Fakat mesele futbolun kendisi değil, bilakis iktidarın ve gücün kimin elinde olduğuyla ilgilidir. Örneğin Amedspor’u kendi evinde ağırlayan Fethiyespor Nazım Hikmet’in işçi sınıfının birliğini çok iyi yansıtan “Yaşamak bir ağaç gibi tek ve hür / Ve bir orman gibi kardeşcesine. / Bu hasret bizim…” dizelerinin yazılı olduğu bir pankartla maça çıktığından dolayı 5 bin lira ceza aldı. Gezi Protestolarında Beşiktaş taraftar grubu Çarşı’nın katkılarını kuşkusuz kimse inkar edemez. Bu yüzden Çarşı’ya “darbe yapmak” suçlamasıyla dava açıldı. Yine Amedspor 2016’da Kürt illerinde yaşanan ölümlere dikkat çekmek için “çocuklar ölmesin maça da gelsin” pankartından dolayı ceza aldı.

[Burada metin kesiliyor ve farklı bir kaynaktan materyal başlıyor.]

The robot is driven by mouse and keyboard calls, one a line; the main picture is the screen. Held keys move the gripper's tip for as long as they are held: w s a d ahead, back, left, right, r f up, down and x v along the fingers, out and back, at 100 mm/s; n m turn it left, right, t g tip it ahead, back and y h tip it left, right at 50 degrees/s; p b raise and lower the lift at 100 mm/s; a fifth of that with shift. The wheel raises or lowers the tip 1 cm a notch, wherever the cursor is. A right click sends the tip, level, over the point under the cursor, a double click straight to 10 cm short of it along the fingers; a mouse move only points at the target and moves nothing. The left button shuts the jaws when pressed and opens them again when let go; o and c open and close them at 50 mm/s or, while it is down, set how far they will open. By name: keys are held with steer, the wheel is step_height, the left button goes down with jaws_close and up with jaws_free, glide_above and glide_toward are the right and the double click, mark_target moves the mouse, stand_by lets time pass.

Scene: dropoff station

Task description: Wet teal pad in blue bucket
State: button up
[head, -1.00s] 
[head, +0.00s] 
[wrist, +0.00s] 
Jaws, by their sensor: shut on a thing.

Sonuç olarak devasa paraların döndüğü ve diğer tüm alanlar gibi kültürün (sporun) de kar için yapıldığı kapitalist sistemde henüz 2. Lig’de oynayan ve diğer kulüplerle karşılaştırılamayacak maddi olanaksızlıklar içerisinde olan Türkiye’nin en yoksul insanlarının yaşadığı bölgenin bir kulübü olarak Amedspor’un Süper Lig’e çıkıp bir Barcelona olması kolay olamayacak. Bu, özellikle bırakın desteğini, devletin sistematik olarak baskıladığı bir takım için çok zor olacak. Fakat ne olursa olsun Amedspor yoksulların ve ezilenlerin takımı ve tribünlerde mevzilerden bir tanesidir. Bu mevzi her seferinde savunulmalıdır.